Avocat toujours, avocat partout, Francis Mollet-Viéville n’accomplissait pas une carrière mais remplissait un service éminent dans l’intérêt de la justice et du droit, à quelque endroit où le sort le plaçait. Ceux qui l’ont bien connu pour avoir été ses collaborateurs, de Geneviève Augendre au bâtonnier Mario Stasi, ou ses amis de cœur comme Georges-Antoine Chresteil et notre regretté Pierre-André Renaud, ont tous témoigné de cette générosité sans feinte dont le bâtonnier René Bondoux disait qu’elle le rendait omniprésent avec Denise, son épouse,

« auprès de ceux qui attendent le secours d’un geste, d’un mot, d’un encouragement ou d’une simple attention. »

Nous n’oublierons jamais son souci des autres qu’il n’a cessé de manifester, par pure générosité de cœur : à chaque accident de la vie, heureux ou malheureux, il prenait le temps et le soin, à l’aide d’une lettre ou d’un mot, de manifester qu’il était présent pour partager la joie ou la peine.

Nous ne l’oublierons pas.

A l’heure où le barreau, tout entier rassemblé dans la tristesse, le voit s’éloigner, qu’il me soit permis de lire la fin de cette lettre du 8 octobre 1995 dont je parlais en commençant :

« Ne soyez pas tristes ! Je suis heureux », a-t-il écrit.

« …et, si je puis, et d’où je serai, je continuerai à chercher à aider ceux qui seront encore sur terre. Que mon modeste exemple puisse leur être de quelque utilité. En toute simplicité, je vous quitte, joyeux, en vous disant « à bientôt »… mais rien ne presse ». »

Monsieur le bâtonnier, au moment où sont réunis autour de votre cercueil vos deux familles, celle de vos enfants et petits-enfants et celle de votre barreau, recevez l’hommage désolé des uns et des autres.
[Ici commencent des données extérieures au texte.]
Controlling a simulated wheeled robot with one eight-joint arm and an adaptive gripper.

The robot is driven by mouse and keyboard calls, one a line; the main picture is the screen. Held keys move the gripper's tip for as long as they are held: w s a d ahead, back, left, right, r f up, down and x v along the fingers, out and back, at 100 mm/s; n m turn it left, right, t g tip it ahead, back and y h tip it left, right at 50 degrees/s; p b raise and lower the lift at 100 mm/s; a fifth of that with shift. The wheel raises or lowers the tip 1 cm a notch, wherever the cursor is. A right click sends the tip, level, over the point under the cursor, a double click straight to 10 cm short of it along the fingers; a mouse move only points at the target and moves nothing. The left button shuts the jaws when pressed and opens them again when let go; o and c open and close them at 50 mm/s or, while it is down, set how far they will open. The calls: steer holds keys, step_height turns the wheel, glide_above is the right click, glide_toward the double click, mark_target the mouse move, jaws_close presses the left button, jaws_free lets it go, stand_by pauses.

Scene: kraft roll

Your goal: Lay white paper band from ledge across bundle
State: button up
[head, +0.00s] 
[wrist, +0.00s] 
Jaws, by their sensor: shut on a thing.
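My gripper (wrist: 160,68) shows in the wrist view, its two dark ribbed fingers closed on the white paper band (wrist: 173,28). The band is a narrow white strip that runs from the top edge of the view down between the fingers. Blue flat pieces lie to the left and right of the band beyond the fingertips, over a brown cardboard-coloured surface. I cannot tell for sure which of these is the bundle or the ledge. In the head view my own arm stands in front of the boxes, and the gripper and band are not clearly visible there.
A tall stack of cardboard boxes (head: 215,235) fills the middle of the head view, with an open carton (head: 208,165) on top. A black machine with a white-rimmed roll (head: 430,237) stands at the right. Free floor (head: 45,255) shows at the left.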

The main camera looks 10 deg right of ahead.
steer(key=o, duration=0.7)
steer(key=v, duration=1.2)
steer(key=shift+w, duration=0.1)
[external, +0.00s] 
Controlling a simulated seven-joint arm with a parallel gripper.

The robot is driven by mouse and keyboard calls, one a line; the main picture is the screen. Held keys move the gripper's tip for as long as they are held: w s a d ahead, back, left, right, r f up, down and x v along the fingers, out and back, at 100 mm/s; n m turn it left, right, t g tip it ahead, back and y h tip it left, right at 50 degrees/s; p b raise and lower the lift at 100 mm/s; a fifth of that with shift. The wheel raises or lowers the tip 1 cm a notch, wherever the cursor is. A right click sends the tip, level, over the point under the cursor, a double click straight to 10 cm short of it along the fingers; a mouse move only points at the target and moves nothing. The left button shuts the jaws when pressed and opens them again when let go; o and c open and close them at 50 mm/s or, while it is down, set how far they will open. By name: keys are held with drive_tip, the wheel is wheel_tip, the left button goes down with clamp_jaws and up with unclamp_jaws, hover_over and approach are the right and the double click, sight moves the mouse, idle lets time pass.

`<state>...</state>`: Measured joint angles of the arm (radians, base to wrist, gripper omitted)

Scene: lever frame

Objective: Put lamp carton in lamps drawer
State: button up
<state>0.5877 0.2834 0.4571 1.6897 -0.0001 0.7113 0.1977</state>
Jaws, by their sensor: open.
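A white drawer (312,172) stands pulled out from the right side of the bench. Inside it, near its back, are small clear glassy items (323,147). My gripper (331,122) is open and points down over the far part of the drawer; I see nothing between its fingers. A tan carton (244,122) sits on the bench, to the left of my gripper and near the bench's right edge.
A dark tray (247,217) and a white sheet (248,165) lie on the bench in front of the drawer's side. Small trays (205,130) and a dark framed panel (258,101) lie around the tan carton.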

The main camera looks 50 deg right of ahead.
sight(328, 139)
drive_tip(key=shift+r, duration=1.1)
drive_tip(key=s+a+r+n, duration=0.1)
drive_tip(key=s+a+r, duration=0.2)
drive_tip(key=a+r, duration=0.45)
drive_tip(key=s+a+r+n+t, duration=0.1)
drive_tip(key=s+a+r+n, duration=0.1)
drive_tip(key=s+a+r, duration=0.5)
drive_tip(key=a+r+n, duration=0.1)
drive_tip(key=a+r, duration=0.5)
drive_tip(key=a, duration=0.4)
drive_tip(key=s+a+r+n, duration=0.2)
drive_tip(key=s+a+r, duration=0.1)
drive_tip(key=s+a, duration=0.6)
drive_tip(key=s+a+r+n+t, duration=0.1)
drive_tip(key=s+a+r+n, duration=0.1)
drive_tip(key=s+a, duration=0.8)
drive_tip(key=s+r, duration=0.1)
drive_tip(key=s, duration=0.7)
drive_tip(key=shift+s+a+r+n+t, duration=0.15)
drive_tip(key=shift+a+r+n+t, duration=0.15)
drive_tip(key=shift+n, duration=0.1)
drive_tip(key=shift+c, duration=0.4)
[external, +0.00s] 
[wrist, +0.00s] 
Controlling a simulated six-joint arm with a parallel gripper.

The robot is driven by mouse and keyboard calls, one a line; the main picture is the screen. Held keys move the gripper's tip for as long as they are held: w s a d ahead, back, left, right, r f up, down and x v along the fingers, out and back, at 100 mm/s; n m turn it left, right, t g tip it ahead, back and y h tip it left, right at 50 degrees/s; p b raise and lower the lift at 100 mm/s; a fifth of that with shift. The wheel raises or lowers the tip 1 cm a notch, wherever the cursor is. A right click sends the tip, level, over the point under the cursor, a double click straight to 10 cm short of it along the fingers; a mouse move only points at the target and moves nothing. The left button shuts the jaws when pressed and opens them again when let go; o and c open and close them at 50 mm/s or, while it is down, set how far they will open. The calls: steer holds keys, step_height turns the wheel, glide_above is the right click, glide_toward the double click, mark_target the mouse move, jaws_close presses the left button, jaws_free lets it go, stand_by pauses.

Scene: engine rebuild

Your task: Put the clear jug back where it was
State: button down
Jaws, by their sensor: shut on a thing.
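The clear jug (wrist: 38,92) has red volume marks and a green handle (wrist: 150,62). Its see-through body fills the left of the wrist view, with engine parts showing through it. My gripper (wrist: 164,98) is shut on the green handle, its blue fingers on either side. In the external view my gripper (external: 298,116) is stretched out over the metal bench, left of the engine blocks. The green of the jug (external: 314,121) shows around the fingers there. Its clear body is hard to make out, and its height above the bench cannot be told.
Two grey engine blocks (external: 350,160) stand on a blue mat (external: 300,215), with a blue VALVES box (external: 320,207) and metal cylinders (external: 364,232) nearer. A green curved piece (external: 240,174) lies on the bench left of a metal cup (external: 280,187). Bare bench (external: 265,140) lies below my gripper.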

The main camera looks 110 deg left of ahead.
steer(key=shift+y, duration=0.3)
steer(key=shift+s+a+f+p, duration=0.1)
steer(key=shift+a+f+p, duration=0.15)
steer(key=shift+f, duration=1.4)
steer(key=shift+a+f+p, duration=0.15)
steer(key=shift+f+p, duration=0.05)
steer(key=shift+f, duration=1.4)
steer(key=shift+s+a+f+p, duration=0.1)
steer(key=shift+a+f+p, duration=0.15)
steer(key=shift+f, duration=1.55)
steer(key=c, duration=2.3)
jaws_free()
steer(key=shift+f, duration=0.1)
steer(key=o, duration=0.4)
Laissez-nous vous exprimer notre reconnaissance pour ce que vous avez été, pour ce que vous avez réalisé et pour cette dernière et splendide leçon de sagesse que vous nous prodiguez.

Vous avez écrit que vous partiez joyeux.

Le moment venu, c’est à cette joie que nous vous reconnaîtrons et c’est elle qui, aujourd’hui, conforte notre espérance.